This post focuses on the three main areas of change: adjusting the definitions and prohibitions provisions to be more explicitly tied to adverse effects on areas of federal jurisdiction, adding a provision to the screening decision (i.e., the early decision as to whether or not a full impact assessment is required) to more clearly tie it to risks of adverse effects on areas of federal jurisdiction, and restructuring the final decision-making framework to more clearly tie it to a primary consideration of adverse effects on areas of federal jurisdiction. Overall, and unsurprisingly given comments from the federal ministers, the proposed amendments take a targeted approach to bringing relevant provisions into conformity with the views of the majority in Re IAA.

Before turning to the specific proposed amendments, it is important to acknowledge that the overall structure of the federal regime remains intact.
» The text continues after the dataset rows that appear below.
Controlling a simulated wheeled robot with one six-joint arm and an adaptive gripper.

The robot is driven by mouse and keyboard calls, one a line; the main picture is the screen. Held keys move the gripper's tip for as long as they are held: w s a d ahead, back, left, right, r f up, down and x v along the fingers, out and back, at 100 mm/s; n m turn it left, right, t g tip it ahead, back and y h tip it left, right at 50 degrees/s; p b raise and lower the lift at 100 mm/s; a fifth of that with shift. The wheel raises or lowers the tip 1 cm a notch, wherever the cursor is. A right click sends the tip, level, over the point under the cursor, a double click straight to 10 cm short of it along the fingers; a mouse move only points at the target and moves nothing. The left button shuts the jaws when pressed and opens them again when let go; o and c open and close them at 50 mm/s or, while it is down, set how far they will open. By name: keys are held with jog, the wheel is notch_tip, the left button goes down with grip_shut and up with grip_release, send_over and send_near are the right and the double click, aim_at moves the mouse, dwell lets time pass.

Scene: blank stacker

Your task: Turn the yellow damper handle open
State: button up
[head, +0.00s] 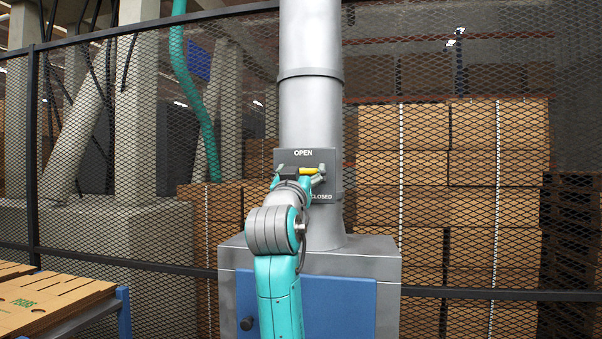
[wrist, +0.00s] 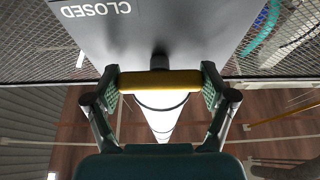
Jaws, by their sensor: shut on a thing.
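The yellow damper handle (head: 308,171) lies roughly level on the grey damper plate (head: 336,157) on the pipe. The plate reads OPEN above the handle and CLOSED below it, partly covered by my arm. In the wrist view the handle (wrist: 160,81) is a yellow bar on a dark stem, and the word CLOSED appears upside down on the plate (wrist: 185,25). My gripper (wrist: 160,86) is shut on the handle, with one green-padded finger at each end of the bar. In the head view my gripper (head: 302,176) partly hides the handle.
The grey vertical pipe (head: 311,105) rises from a grey cabinet (head: 360,260) with a blue front panel. A mesh fence (head: 400,80) stands behind, with stacked cartons (head: 480,200) beyond it. A table with flat cardboard (head: 45,300) is at the lower left.

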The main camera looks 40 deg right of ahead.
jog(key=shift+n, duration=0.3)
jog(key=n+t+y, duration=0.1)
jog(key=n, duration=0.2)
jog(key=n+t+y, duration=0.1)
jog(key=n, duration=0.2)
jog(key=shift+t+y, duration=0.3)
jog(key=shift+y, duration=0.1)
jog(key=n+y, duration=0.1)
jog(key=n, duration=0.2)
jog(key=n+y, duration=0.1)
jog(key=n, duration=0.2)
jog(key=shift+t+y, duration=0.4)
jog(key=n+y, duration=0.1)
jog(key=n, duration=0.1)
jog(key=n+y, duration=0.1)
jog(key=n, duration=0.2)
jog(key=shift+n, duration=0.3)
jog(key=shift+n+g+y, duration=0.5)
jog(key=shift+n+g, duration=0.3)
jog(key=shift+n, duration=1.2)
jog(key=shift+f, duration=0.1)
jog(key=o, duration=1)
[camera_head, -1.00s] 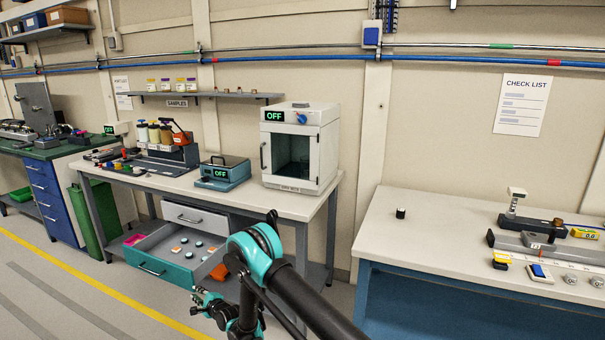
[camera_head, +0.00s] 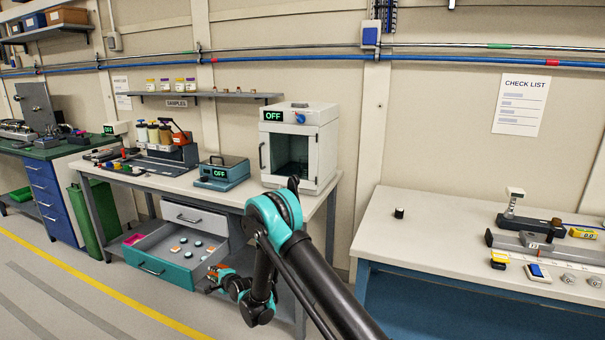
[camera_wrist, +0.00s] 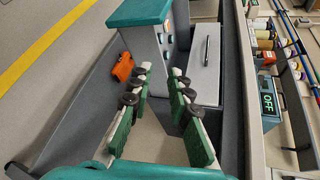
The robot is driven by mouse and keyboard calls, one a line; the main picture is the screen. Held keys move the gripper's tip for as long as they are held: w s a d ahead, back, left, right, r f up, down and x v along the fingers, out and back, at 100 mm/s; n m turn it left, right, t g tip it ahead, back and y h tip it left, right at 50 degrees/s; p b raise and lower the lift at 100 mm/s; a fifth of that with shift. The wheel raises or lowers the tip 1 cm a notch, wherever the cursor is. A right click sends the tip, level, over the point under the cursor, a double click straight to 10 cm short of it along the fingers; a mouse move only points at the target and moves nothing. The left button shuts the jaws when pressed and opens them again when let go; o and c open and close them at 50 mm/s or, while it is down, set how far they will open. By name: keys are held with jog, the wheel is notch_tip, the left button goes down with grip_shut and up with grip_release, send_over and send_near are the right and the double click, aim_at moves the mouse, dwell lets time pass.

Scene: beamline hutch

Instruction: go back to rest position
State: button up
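My gripper (camera_wrist: 160,85) is open and empty in the wrist view, its green-padded fingers apart with nothing between them. It points toward the open teal-fronted drawer (camera_wrist: 140,12) and the grey shelf under the bench. In the head view, my folded teal and black arm stands in front of the middle bench. My wrist is low, just right of the open drawer (camera_head: 165,268), and my fingers are hard to make out there. An orange object (camera_wrist: 122,67) lies on the lower shelf (camera_wrist: 80,90), apart from my fingers in the picture.
The middle bench (camera_head: 150,180) carries an oven (camera_head: 300,145) reading OFF and a small device (camera_head: 222,173) also reading OFF. The open drawer juts into the aisle with small discs inside. A blue-framed bench (camera_head: 440,225) stands at right. Floor at left is clear.

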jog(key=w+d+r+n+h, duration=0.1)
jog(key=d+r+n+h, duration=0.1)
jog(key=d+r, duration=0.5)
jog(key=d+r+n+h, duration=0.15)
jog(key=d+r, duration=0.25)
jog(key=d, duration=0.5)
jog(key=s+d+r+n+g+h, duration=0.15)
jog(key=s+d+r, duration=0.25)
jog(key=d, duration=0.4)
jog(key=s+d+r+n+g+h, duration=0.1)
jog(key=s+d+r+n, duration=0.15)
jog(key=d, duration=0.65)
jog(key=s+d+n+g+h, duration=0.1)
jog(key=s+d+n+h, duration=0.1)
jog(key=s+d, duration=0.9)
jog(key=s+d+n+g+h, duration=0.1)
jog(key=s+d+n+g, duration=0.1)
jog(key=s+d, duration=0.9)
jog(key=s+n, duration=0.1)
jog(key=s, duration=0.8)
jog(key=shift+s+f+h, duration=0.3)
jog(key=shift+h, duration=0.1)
For example, the planning phase would remain essentially unchanged, as would the assessment phase and the broad set of factors for consideration under s 22, which include aspects such as climate change, sustainability, gender, alternatives to the project, and cumulative effects. Presumably those features remain unaltered because the majority did not take issue with them from a constitutional perspective. Indeed, the majority was clear in stating that “[i]t would be artificial and ineffective to restrict the collection of information at the assessment phase to those components of the environment that are within federal jurisdiction” (para 177, see also paras 160 and 206), and, more broadly, that there is a constitutional basis for federal impact assessment (paras 2, 3, 116 and 206).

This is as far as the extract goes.